For $h_{air}=$ 10 W/m²K, there is no configuration leading to a receiver efficiency equal or larger than 85% for aperture greater than 20 m². For this aperture area, the receiver thermal efficiency reaches 85% (with $\theta =$ 2π/3 rad, $d_{ape}=$ 9 m, $H_{ape}=$ 5 m and $L_{ape}=$ 4 m) and the radiative and convective losses are 9.3% and 5.7% (a ratio of 1.6), respectively. Reducing the convective losses results in a significant change of this limit. For $h_{air}=$ 5 W/m²K, an efficiency of 85.5% is reached with an aperture area of 25 m² (with $\theta =$ 2π/3, $d_{ape}=$ 9 m, $H_{ape}=$ 5 m and $L_{ape}=$ 5 m).

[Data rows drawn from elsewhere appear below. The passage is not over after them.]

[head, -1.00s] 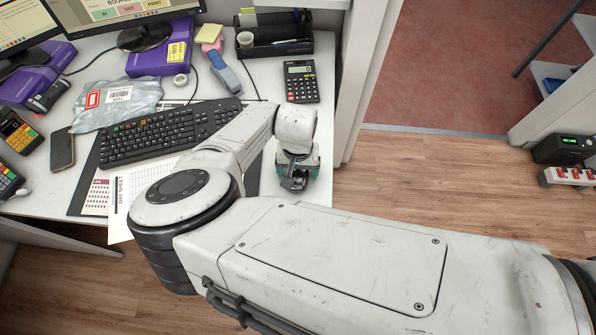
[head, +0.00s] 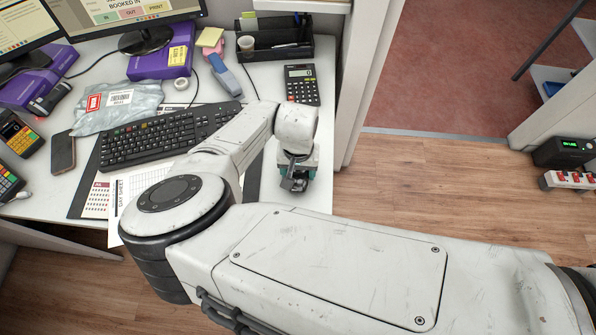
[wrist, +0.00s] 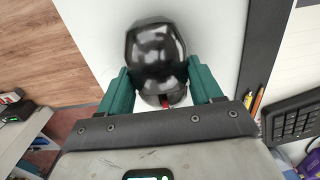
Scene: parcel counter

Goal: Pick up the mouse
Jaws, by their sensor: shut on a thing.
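The mouse (wrist: 156,55) is glossy and black, and lies between the two green fingers of my gripper (wrist: 160,88) in the wrist view. Both fingers press against its sides, so the gripper is shut on it. White counter top shows around the mouse; I cannot tell whether it still touches the counter. In the head view my gripper (head: 294,178) is over the front right part of the white counter (head: 308,198), pointing down. There the mouse is mostly hidden by my wrist.
A keyboard (head: 165,135) lies left of my gripper. A calculator (head: 301,84) and a black organiser tray (head: 275,42) stand behind it. A white partition (head: 366,80) rises to the right. The counter's front edge is close to the gripper.

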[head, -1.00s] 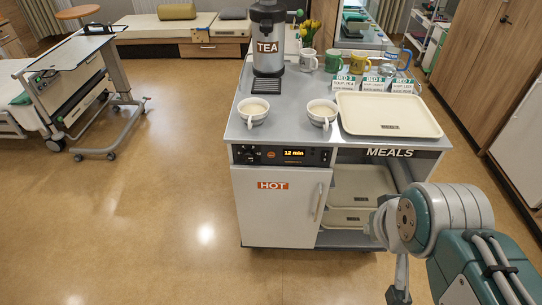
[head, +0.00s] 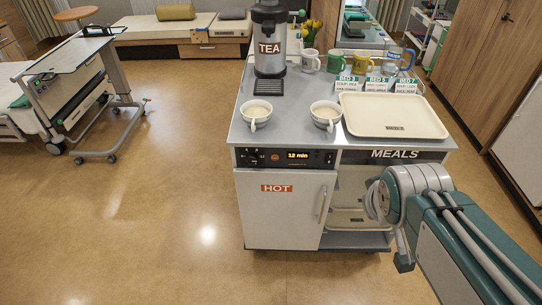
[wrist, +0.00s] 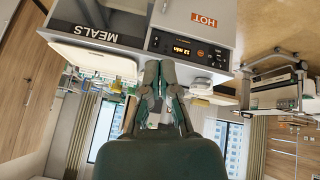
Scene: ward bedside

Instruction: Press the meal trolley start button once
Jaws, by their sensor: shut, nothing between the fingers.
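The meal trolley (head: 286,215) stands in front of me, with a white HOT door on its front. Above that door is a dark control panel (head: 315,158) with a lit "12 min" display (head: 298,155). A small round orange button (head: 275,157) sits left of the display. In the wrist view, which is upside down, the panel shows beyond the fingers, with the orange button (wrist: 200,53) to the right of the display. My gripper (wrist: 158,68) is shut and empty, apart from the panel. In the head view my arm is at lower right and the fingertips cannot be made out.
The trolley top holds a tea urn (head: 268,45), two white cups (head: 254,115), several mugs, bed cards and a cream tray (head: 392,116). An overbed table (head: 72,52) and bed stand at left. Wooden cupboards (head: 500,60) line the right.

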The respective radiative and convective losses are 11.6% and 2.9% (a ratio of 4). Since the radiative losses decrease with the reduction of the aperture size (i.e., the increase of the concentration ratio), the ratio of radiative to convection losses also decreases with the concentration ratio.

Table 2. Calculations of the receiver efficiency with variations of the absorber temperature, for two aperture areas $S_{ape}$ and two convective coefficients $h_{air}$, with the following parameters: $\theta$ = 2π/3 radians, $\alpha$ = 30°, and $d_{ape}$ = 9 m.

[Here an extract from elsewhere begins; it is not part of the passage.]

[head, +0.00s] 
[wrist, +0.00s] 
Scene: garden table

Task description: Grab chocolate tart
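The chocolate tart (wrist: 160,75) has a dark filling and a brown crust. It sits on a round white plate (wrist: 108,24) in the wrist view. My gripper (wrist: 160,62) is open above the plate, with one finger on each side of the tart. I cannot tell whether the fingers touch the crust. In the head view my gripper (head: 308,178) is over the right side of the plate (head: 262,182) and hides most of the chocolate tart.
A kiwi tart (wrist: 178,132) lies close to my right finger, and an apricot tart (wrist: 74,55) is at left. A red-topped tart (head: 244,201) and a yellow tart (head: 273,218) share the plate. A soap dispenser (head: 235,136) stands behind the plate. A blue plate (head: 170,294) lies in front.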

$\mathbf{Aperture}\mathbf{Area}{\mathit{S}}_{\mathit{a}\mathit{p}\mathit{e}}$	20 m2				25 m2
$\mathbf{Absorber}\mathbf{Temperature}{\mathit{T}}_{\mathit{p}}(°\mathbf{C})$	${\mathit{h}}_{\mathit{a}\mathit{i}\mathit{r}}(\mathbf{W}/{\mathbf{m}}^2\mathbf{K})$	${\mathit{\eta }}_{\mathit{r}\mathit{e}\mathit{c}}(\%)$	${\mathit{h}}_{\mathit{a}\mathit{i}\mathit{r}}(\mathbf{W}/{\mathbf{m}}^2\mathbf{K})$	${\mathit{\eta }}_{\mathit{r}\mathit{e}\mathit{c}}(\%)$	${\mathit{h}}_{\mathit{a}\mathit{i}\mathit{r}}(\mathbf{W}/{\mathbf{m}}^2\mathbf{K})$	${\mathit{\eta }}_{\mathit{r}\mathit{e}\mathit{c}}(\%)$	${\mathit{h}}_{\mathit{a}\mathit{i}\mathit{r}}(\mathbf{W}/{\mathbf{m}}^2\mathbf{K})$	${\mathit{\eta }}_{\mathit{r}\mathit{e}\mathit{c}}(\%)$
800	10	90.6	5	92.9	10	89.6	5	91.9
850	10	89.4	5	92.0	10	88.3	5	90.9
900	10	88.2	5	91.0	10	87.0	5	89.8
950	10	86.9	5	90.0	10	85.6	5	88.5
1000	10	85.6	5	88.9	10	84.1	5	87.3

illustrates the influence of the absorber temperature (in the temperature range 800–1000 °C) on the receiver efficiency for two aperture areas and two convective heat transfer coefficients. Obviously, the receiver thermal efficiency increases with a decrease of the absorber temperature. The maximum is 93% at 800 °C for 20 m² and $h_{air}=$ 5 W/m²K and the minimum is 84% at 1000 °C for 25 m² and $h_{air}=$ 10 W/m²K. These data indicate that increasing the wall-to-fluidized bed heat transfer coefficient, which results in a decrease of the absorber wall temperature, has a positive effect on the receiver efficiency. In any case, during operation, the receiver temperature is maintained approximately constant by varying the solid mass flow rate inside the tubes [31].

6. Conclusions

This paper presents a parametric study on the effect of the geometry on the thermal efficiency of a 50 MW_th cavity tubular solar receiver, using particles as HTF within chosen design constraints, selected based on previous studies [27,28,29,30,31,32,33,34]. The absorber is composed of $M=$ 5 panels to house 360 tubes (7 m long) in an arc circle of an angle $\theta$. According to previous design data, the wall temperature is 950 °C for particles outlet temperature of 750 °C. An either vertical or inclined aperture is used, to accommodate the main direction of the reflected solar beam by the heliostats. Various configurations are defined to reach the targeted receiver’s thermal efficiency of at least 85%. The dominant parameters that govern the receiver efficiency are the aperture area and the distance between the aperture and the absorber. In this context, the assumption on convective losses appears to be a key factor that affects the acceptable aperture surface area. For a distance between the aperture and the absorber of 9 m (and with $\theta =$ 2π/3), the efficiency threshold of 85% is reached for aperture surface areas equal or less than 20 m² for high convection losses and it increases to 25 m² for low convection losses. This result is consistent with the data published in [31] for a non-optimized geometry. In the two cases of convection losses, decreasing the distance between the aperture and the absorber decreases the aperture area that allows reaching the targeted efficiency.

The next steps will involve integrating an incident non-homogeneous solar flux distribution to the absorber, and coupling with a heliostat layout software to define the aperture geometry that minimizes the spillage and maintains a high value of the receiver thermal efficiency.